As I mentioned in an earlier post, the Kahuna body is a dyke. If we model the dyke as an ideal tabular body using the reported dimensions of 4 m width by 5000m strike, and assume a mining depth of 100m, this gives a mine-able volume of 2 million cubic meters.

Using the density of olivine (forsterite), a major constituent of kimberlite, as a proxy for kimberlite density at 3.27 tons per cubic meter, the above volume equates to approximately 6.54Mt.

The latest diamond grade reported from Kahuna in December was 0.95c/t. Thus this modeled body contains 6.213 million carats at a mining depth of 100m.

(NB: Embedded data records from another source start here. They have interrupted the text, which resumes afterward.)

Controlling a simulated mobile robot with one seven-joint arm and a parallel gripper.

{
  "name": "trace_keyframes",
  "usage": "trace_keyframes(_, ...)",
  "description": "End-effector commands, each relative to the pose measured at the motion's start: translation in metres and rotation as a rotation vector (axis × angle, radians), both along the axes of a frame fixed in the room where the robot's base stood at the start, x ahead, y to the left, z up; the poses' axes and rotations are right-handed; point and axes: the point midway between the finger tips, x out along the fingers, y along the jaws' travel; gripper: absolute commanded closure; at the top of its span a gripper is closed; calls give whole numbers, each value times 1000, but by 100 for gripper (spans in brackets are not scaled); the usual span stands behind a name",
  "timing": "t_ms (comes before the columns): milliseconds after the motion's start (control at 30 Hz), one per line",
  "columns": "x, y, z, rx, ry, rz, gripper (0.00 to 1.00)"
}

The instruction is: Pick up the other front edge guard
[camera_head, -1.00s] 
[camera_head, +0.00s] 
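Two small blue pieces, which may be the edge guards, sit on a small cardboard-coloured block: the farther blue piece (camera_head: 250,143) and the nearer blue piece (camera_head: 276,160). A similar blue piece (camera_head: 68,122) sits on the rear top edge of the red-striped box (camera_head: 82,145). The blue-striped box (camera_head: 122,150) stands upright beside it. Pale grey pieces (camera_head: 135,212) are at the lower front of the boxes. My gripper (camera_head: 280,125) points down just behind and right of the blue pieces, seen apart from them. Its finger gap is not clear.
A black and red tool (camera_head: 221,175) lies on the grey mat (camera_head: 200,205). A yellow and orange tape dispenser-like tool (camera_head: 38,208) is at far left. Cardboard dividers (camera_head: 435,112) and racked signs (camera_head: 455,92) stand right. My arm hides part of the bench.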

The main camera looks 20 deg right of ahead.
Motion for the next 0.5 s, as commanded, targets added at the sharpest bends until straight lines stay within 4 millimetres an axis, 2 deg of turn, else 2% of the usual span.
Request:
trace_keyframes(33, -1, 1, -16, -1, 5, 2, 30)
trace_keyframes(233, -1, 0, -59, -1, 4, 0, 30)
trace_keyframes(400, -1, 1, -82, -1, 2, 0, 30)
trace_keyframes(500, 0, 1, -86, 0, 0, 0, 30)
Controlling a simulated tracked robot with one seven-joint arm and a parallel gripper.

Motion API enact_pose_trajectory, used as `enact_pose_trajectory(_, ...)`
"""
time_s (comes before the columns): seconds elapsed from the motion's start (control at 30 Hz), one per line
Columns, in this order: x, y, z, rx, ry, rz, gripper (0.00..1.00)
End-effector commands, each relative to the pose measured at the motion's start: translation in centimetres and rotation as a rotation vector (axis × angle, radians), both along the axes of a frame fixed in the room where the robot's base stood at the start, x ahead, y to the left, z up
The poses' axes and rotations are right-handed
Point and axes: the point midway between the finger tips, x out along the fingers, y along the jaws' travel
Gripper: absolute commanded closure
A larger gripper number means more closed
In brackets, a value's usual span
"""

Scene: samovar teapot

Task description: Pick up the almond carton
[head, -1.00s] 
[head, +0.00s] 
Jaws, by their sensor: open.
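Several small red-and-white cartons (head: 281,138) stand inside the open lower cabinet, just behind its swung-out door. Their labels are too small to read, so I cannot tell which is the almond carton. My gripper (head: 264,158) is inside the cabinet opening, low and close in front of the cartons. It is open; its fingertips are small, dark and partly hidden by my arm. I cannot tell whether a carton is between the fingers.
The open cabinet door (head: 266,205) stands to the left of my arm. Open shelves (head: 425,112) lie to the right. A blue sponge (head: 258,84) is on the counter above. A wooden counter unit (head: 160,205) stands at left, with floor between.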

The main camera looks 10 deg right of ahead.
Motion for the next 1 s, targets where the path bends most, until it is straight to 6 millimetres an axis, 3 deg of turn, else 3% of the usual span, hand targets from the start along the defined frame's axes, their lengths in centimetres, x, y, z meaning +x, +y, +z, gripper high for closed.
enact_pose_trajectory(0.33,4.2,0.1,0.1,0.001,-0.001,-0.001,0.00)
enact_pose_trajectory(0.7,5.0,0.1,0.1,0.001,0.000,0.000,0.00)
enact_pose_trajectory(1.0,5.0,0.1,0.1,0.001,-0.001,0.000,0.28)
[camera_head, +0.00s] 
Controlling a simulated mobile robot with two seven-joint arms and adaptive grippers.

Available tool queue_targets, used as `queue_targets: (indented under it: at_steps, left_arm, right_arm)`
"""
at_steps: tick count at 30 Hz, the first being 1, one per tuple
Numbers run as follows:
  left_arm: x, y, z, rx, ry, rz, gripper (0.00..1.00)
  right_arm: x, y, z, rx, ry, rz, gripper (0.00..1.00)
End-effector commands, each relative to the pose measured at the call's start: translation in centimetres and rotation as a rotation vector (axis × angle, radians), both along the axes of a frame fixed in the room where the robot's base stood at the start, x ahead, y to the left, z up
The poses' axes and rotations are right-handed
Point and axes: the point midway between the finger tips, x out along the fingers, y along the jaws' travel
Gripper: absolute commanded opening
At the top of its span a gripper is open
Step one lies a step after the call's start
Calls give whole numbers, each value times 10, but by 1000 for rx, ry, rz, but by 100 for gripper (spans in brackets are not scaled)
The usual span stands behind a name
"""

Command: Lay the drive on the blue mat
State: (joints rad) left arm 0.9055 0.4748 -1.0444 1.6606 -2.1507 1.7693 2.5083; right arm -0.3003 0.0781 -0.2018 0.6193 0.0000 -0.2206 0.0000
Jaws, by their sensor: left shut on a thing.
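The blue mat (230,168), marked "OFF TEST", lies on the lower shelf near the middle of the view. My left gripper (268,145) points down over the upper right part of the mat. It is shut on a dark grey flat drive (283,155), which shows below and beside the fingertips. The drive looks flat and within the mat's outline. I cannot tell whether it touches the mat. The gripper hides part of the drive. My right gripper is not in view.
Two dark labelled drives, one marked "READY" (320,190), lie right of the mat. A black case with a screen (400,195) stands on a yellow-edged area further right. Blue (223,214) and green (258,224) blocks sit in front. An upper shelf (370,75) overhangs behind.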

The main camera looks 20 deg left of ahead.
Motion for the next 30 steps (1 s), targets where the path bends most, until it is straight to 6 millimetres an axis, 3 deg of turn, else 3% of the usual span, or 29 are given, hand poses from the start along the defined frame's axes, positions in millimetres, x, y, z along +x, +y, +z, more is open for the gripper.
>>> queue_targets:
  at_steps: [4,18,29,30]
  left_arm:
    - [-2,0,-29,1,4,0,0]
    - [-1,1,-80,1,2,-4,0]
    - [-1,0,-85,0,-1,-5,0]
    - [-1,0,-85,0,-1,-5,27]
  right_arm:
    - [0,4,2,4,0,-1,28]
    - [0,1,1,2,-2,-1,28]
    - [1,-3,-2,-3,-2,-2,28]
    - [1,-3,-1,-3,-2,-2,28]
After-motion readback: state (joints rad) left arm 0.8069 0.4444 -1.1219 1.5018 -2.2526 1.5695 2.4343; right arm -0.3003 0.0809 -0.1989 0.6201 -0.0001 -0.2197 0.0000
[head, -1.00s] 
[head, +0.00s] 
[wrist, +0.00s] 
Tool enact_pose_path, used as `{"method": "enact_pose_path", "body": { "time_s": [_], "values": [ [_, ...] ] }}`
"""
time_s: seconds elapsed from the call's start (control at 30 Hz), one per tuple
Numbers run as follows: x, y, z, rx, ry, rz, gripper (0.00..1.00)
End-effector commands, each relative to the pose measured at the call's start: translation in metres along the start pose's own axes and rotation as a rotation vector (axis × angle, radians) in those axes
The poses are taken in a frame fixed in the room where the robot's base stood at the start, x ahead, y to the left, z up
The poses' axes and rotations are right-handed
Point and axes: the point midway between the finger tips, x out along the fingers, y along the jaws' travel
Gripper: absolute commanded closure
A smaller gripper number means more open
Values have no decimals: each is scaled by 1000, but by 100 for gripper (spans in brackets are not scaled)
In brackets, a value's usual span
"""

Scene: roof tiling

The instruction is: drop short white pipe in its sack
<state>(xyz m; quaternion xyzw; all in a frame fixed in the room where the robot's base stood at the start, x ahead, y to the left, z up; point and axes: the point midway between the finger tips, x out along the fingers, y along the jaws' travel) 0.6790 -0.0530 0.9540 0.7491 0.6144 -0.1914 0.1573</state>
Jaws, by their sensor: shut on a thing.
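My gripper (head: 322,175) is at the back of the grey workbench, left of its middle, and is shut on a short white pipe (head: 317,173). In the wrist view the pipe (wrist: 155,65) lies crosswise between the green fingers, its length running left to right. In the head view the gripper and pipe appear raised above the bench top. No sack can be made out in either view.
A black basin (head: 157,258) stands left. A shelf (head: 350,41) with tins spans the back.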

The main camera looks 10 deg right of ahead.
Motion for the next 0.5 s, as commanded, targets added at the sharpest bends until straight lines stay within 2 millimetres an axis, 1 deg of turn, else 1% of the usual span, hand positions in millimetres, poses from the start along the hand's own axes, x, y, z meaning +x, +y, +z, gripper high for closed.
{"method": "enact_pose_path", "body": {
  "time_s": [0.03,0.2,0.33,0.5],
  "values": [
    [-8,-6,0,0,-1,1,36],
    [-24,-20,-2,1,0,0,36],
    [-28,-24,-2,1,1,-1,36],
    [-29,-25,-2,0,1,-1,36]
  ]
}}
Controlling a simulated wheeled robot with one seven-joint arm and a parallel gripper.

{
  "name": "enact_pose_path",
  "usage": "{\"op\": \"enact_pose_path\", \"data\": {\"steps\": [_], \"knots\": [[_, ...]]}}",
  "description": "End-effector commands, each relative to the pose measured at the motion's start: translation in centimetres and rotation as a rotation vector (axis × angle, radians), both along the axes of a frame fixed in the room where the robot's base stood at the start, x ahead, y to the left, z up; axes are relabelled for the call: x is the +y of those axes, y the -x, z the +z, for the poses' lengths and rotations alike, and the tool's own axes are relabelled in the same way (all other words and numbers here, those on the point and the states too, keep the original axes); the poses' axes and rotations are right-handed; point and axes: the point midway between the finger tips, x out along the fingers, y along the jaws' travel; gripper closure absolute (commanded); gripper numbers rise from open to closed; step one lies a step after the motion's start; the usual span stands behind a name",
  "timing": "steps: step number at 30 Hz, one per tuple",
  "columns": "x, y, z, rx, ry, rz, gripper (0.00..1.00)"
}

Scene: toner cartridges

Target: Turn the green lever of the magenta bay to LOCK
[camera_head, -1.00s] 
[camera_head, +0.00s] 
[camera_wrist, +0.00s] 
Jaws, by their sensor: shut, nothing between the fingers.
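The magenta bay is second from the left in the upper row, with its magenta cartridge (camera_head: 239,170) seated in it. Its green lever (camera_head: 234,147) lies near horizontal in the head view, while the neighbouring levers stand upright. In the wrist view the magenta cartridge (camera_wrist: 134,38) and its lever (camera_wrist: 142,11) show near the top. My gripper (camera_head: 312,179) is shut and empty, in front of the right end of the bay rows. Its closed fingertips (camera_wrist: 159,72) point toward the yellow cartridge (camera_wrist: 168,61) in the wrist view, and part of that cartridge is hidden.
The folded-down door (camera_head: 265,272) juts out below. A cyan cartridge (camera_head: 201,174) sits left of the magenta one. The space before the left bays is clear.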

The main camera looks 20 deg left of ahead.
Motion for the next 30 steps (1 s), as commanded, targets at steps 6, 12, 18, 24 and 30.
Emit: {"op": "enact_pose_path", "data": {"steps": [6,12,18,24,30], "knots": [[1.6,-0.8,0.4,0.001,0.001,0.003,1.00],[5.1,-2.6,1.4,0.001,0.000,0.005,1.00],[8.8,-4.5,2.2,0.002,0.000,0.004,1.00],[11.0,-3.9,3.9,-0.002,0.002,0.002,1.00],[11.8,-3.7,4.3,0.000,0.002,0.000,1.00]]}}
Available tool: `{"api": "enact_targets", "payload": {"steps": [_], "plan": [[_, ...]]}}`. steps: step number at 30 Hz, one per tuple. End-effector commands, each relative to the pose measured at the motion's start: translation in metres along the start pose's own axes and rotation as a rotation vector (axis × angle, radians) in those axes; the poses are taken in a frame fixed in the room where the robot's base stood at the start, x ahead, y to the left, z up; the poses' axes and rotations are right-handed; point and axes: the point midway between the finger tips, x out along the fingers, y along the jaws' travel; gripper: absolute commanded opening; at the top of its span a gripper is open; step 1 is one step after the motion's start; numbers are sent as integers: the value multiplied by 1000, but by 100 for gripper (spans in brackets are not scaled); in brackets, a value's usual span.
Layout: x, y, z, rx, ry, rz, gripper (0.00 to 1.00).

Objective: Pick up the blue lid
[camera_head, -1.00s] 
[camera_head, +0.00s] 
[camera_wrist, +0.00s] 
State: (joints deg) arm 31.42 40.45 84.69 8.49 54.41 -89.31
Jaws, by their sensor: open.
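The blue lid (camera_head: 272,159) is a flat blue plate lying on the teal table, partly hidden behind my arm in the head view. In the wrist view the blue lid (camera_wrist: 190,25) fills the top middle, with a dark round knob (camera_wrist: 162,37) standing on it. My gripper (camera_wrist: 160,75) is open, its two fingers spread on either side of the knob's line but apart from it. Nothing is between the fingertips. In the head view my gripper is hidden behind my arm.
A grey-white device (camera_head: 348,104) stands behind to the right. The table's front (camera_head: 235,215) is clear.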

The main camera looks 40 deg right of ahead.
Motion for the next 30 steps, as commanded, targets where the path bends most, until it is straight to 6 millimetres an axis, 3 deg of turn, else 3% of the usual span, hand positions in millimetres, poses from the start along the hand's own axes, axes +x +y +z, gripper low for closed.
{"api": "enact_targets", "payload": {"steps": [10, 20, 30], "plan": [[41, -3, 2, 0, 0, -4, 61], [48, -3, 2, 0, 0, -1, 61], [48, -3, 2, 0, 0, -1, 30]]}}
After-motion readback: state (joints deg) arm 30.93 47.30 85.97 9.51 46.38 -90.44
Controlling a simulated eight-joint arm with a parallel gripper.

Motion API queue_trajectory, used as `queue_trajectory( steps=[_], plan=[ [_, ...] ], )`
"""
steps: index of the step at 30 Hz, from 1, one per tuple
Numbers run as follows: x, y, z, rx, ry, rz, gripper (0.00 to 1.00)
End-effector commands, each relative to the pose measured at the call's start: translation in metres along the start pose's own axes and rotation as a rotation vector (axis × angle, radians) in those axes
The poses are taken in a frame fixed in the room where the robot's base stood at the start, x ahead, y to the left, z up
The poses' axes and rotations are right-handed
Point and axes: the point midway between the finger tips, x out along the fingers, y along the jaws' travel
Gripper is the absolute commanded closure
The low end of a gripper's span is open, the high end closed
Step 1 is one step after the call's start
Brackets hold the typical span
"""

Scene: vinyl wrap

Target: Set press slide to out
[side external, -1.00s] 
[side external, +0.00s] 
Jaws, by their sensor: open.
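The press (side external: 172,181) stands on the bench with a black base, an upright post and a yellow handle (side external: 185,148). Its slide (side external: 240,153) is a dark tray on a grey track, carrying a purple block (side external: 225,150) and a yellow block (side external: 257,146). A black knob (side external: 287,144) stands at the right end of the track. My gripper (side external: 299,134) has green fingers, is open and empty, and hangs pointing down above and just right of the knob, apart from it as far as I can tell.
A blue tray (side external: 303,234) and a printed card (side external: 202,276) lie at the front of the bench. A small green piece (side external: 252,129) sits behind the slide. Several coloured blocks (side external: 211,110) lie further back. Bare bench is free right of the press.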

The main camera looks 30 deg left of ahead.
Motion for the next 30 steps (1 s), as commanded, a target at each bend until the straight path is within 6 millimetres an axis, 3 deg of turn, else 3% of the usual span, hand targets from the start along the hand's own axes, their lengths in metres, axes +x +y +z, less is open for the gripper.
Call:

Unfortunately, no diamond valuation data for Kahuna has been released yet. The individual diamonds shown seem to be of fairly good size with no overall population distribution would indicate poor quality stones, such as the case at the Argyle mine, Australia. Also the possibility for large stones exists as a 5.43 c stone that was a fragment of an even larger stone (up to 14 c in possible size) was reported in November.

To give an idea of the value of the rock, (in USD$) at a low diamond value of $50/c, the diamonds contained in the modeled body would be worth over $310 million, at a better valuation of $100/c, the value would be double at over $610 million.

Note that Kahuna is but one of the properties in the Churchill project.

An earlier 2007 report read that the PST003 dyke gave a result of 2.04 c/t, and the Jigsaw and Notch bodies gave 0.39-0.8c/t.

So with the 2008 drilling season started it will be interesting to see if Shear and Stornoway can keep up the positive results that may help is pulling their stocks away from recent lows.